IC tags eyed to aid book distribution, thwart shoplifting

The Yomiuri Shimbun
An IC tag affixed to a slip that is inserted into a book

A group of companies is planning to use integrated circuit (IC) tags to promote the efficient distribution of books.

In the coming summer, several bookstores in Japan are expected to begin a demonstration experiment using IC-tagged books that can read electronic data using wireless technology. The tags are expected to help bookstores deal efficiently with demand and prevent shoplifting.

In March, three publishing companies, Kodansha, Shueisha, and Shogakukan, and a trading company, Marubeni Corp., established a new company, PubteX, with the aim of reforming distribution within the publishing industry.

The tags comprise a tiny integrated circuit and an antenna measuring 7 centimeters by 1.5 centimeters. Five prototypes are currently being tested, including a tag that can be attached directly to books or plastic film, and another that is affixed to a slip containing inventory information and inserted into books.
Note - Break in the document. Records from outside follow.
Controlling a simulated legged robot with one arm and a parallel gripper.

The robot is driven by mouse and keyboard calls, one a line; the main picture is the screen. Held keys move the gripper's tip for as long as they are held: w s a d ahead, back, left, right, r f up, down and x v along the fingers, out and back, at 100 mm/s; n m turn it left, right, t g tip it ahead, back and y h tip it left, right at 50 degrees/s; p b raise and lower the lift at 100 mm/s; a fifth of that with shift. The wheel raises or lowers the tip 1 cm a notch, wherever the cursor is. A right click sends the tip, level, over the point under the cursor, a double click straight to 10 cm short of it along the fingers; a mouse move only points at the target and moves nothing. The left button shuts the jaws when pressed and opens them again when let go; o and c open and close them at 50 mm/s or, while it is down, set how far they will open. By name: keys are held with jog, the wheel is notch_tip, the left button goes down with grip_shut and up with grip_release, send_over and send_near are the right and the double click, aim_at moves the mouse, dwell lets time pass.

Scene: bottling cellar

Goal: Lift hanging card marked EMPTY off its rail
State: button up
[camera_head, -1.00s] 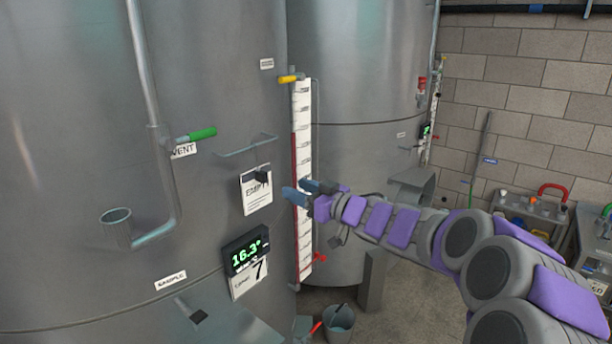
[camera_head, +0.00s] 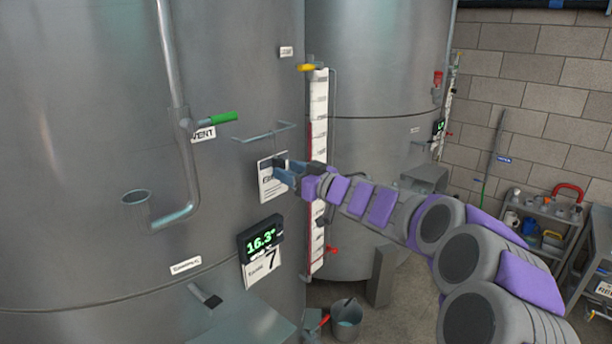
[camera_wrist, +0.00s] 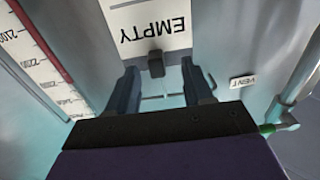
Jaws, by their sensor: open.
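The white EMPTY card (camera_head: 266,186) hangs below a thin rail (camera_head: 263,134) on the front tank, partly hidden by my gripper (camera_head: 281,172). In the wrist view the card (camera_wrist: 142,22) appears upside down, with a black clip or tab (camera_wrist: 156,64) at its edge. My gripper (camera_wrist: 160,88) is open there, one blue finger on each side of the tab. Space shows between the tab and both fingers. I cannot tell how deep the tab sits between them.
A green-handled valve (camera_head: 222,118) and pipe stand left of the card. A 16.3° display (camera_head: 261,239) and a card marked 7 (camera_head: 262,274) sit below. A level gauge (camera_head: 318,110) is close on the right. A bucket (camera_head: 346,318) stands on the floor.

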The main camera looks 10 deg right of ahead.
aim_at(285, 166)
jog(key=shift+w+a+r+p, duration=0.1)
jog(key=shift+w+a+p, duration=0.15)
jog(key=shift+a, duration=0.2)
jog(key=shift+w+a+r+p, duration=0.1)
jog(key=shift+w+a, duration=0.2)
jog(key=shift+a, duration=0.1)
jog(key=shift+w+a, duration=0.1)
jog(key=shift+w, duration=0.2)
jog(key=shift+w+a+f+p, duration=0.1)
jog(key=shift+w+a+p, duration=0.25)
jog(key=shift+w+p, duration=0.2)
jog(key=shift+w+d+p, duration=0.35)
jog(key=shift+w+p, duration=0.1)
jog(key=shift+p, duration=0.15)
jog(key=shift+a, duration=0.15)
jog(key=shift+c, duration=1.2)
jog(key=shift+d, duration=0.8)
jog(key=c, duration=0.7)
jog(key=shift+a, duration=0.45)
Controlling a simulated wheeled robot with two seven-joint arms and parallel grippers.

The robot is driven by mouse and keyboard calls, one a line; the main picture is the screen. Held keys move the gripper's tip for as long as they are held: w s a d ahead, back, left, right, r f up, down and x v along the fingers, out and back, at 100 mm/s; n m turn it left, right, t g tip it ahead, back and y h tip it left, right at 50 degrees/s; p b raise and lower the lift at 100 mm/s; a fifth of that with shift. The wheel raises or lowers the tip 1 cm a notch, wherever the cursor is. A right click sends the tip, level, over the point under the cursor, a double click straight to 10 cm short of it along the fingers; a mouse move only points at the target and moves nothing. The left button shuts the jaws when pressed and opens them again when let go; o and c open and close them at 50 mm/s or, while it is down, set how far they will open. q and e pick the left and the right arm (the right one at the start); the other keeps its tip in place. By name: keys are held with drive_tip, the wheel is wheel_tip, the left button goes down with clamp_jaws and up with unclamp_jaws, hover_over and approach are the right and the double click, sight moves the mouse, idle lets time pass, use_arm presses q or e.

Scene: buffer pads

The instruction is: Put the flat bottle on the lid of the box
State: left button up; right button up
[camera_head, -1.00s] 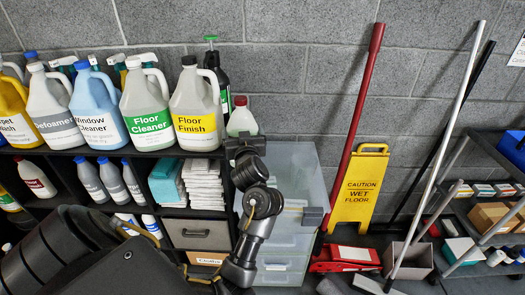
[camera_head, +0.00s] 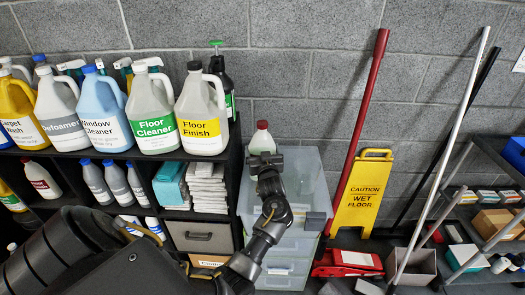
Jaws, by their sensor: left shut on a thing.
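The flat bottle (camera_head: 262,142), pale and translucent with a red cap, stands upright near the middle of the head view. My left gripper (camera_head: 265,160) is shut on it from the near side and hides its lower part. The box is a translucent drawer unit, and its pale lid (camera_head: 306,175) lies just right of the shelf. The bottle appears over the back left part of the lid. I cannot tell whether its base touches the lid. My right gripper is out of view.
A black shelf (camera_head: 233,165) with several large jugs, such as Floor Finish (camera_head: 202,120), stands directly left of the box. A red mop handle (camera_head: 360,115) and a yellow wet-floor sign (camera_head: 363,195) stand to the right. The lid's right part is clear.

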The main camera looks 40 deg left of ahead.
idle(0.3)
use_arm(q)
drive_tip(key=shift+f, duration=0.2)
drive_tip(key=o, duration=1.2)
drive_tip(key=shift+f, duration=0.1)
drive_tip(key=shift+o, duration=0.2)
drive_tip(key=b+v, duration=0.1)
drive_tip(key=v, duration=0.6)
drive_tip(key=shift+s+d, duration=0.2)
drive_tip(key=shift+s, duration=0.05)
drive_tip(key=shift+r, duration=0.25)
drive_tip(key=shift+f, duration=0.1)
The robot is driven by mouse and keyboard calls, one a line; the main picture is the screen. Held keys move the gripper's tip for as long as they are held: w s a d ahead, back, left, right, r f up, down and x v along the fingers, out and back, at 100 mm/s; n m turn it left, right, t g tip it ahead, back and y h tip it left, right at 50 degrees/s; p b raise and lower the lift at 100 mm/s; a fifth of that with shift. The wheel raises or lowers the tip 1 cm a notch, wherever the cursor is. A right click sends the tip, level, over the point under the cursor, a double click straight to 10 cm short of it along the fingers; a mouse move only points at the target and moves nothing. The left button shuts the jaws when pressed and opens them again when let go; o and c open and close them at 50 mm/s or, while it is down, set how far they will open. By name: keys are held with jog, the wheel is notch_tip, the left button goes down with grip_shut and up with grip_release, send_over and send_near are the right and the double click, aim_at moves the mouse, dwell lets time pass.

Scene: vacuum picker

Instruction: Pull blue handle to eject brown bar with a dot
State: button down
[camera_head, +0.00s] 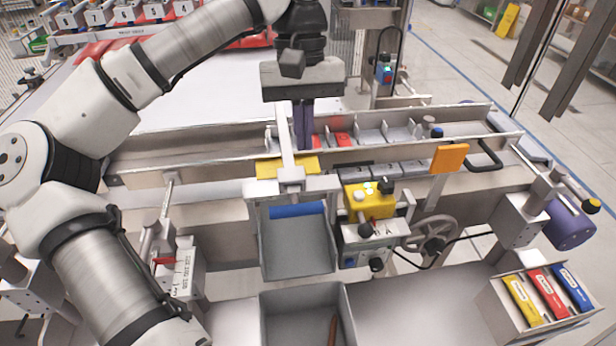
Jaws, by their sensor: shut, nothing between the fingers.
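My gripper (303,138) points down over the channel behind the yellow block, its dark fingers shut with nothing between them. Its tips are partly hidden by a light upright post. A blue horizontal bar (297,211), which looks like the blue handle, lies across the top of a grey chute (296,250), nearer the camera than my gripper and apart from it. A thin brown bar (333,330) stands or leans in the lower grey bin (266,318), cut off by the picture's bottom edge. I cannot see a dot on it.
A yellow control box (369,202) with knobs stands right of the chute. An orange plate (449,158) stands upright on the rail. A box (497,299) at lower right holds yellow, red and blue packs. Metal rails and the light post crowd the space around my gripper.

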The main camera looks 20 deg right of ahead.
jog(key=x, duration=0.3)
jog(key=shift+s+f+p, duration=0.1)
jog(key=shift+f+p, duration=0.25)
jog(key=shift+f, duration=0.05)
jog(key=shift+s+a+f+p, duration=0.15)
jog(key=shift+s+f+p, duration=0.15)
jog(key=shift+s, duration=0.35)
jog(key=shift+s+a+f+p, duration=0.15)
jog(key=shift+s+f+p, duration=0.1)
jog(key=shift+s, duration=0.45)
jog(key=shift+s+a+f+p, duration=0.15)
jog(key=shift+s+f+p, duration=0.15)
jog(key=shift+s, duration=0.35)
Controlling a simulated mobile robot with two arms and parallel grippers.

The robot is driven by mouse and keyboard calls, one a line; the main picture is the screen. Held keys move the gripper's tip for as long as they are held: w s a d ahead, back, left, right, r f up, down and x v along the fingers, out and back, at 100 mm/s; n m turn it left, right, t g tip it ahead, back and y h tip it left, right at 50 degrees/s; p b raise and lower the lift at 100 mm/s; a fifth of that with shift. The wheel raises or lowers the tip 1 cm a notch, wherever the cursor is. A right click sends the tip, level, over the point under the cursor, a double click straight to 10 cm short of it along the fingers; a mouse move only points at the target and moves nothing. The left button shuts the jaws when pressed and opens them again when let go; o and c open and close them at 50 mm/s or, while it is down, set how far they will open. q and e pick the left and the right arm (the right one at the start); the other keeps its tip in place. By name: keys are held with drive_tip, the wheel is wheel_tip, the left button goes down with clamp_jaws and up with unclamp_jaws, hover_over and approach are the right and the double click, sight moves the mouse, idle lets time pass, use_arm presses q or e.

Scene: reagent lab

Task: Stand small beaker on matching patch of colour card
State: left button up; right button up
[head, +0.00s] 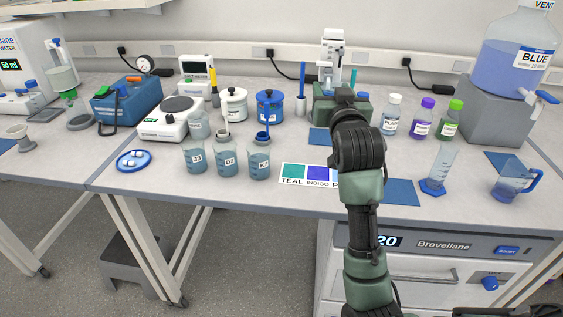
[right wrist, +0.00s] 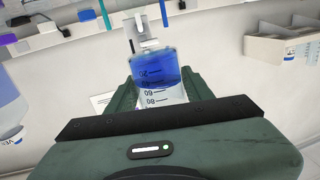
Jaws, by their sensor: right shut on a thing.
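The colour card (head: 293,183) lies flat near the table's front edge, with a teal patch, an indigo patch and a third patch mostly hidden behind my right arm. In the right wrist view, my right gripper (right wrist: 158,92) is shut on a small beaker (right wrist: 155,66) with dark graduations and deep blue liquid. In the head view my right gripper (head: 342,106) is over the back of the table, beyond the card, and my wrist hides the held beaker. My left gripper is not in view.
Labelled beakers (head: 227,163) stand left of the card. White and blue jars (head: 270,107) are behind them. Capped bottles (head: 421,120), a measuring cylinder (head: 437,172) and a blue-handled jug (head: 513,182) stand at right. A blue mat (head: 401,193) lies right of my arm.

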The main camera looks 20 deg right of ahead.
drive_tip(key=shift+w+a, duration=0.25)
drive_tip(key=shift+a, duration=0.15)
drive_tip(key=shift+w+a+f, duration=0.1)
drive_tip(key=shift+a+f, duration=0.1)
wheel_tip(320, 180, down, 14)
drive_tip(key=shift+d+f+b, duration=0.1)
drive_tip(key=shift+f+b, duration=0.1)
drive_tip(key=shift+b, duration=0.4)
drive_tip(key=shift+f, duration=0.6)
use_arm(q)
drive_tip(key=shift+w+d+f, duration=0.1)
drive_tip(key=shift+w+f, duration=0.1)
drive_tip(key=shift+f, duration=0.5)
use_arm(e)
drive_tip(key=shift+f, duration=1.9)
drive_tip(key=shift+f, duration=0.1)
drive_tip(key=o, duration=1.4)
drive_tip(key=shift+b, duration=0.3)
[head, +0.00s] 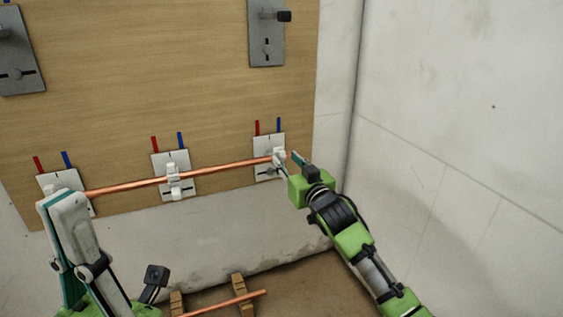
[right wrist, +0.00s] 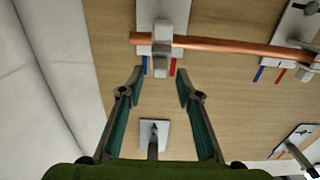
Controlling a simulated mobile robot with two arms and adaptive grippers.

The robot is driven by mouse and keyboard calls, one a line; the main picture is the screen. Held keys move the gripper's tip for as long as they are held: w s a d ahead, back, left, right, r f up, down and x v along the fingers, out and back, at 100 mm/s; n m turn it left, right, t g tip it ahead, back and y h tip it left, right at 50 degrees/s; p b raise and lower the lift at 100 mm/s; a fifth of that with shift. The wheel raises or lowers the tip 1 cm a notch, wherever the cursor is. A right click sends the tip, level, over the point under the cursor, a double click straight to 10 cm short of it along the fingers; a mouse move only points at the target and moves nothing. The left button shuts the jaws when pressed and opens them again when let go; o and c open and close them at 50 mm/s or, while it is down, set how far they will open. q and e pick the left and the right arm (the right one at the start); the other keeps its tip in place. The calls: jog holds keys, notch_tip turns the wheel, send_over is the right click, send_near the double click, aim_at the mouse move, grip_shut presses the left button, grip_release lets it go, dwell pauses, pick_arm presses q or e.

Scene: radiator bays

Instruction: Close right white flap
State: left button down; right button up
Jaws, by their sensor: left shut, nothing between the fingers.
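The right white flap (head: 279,155) is on the right white bracket (head: 262,172) at the right end of the copper pipe (head: 225,170). In the right wrist view the flap (right wrist: 162,50) shows at the pipe (right wrist: 230,46); I cannot tell how far it is closed. My right gripper (head: 290,166) is beside it in the head view. In the right wrist view that gripper (right wrist: 160,84) is open and empty, its fingertips apart and the flap just beyond them. My left gripper (head: 58,202) is shut and empty, and partly hides the left white bracket (head: 76,186).
A middle white bracket (head: 173,175) stands behind the pipe on the wooden board (head: 150,80). Grey brackets (head: 266,35) are higher up. A white side wall (head: 460,120) is close to my right arm. Another copper pipe (head: 225,304) lies on wooden supports (head: 243,290) below.

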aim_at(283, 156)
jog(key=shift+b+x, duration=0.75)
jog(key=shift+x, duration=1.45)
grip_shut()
More than 30% of books shipped by publishers to bookstores via wholesale bookstores are returned, resulting in an annual loss of about ¥200 billion.

IC tags can be used to store individual data for books making it easy to quickly get information on each bookstore’s stock, allowing for detailed inventory control and shipment adjustments. The system is also expected to be linked to storefront security gates to prevent shoplifting.

The three publishing firms will begin shipping books with IC tags from July next year, starting with manga and paperback publications. Several bookstores have already expressed interest in participating in the experiment.

The firm will also use artificial intelligence-based analyses to determine the precise number of books to be distributed and the timing of reprints. Full-scale operations are expected to commence in 2025.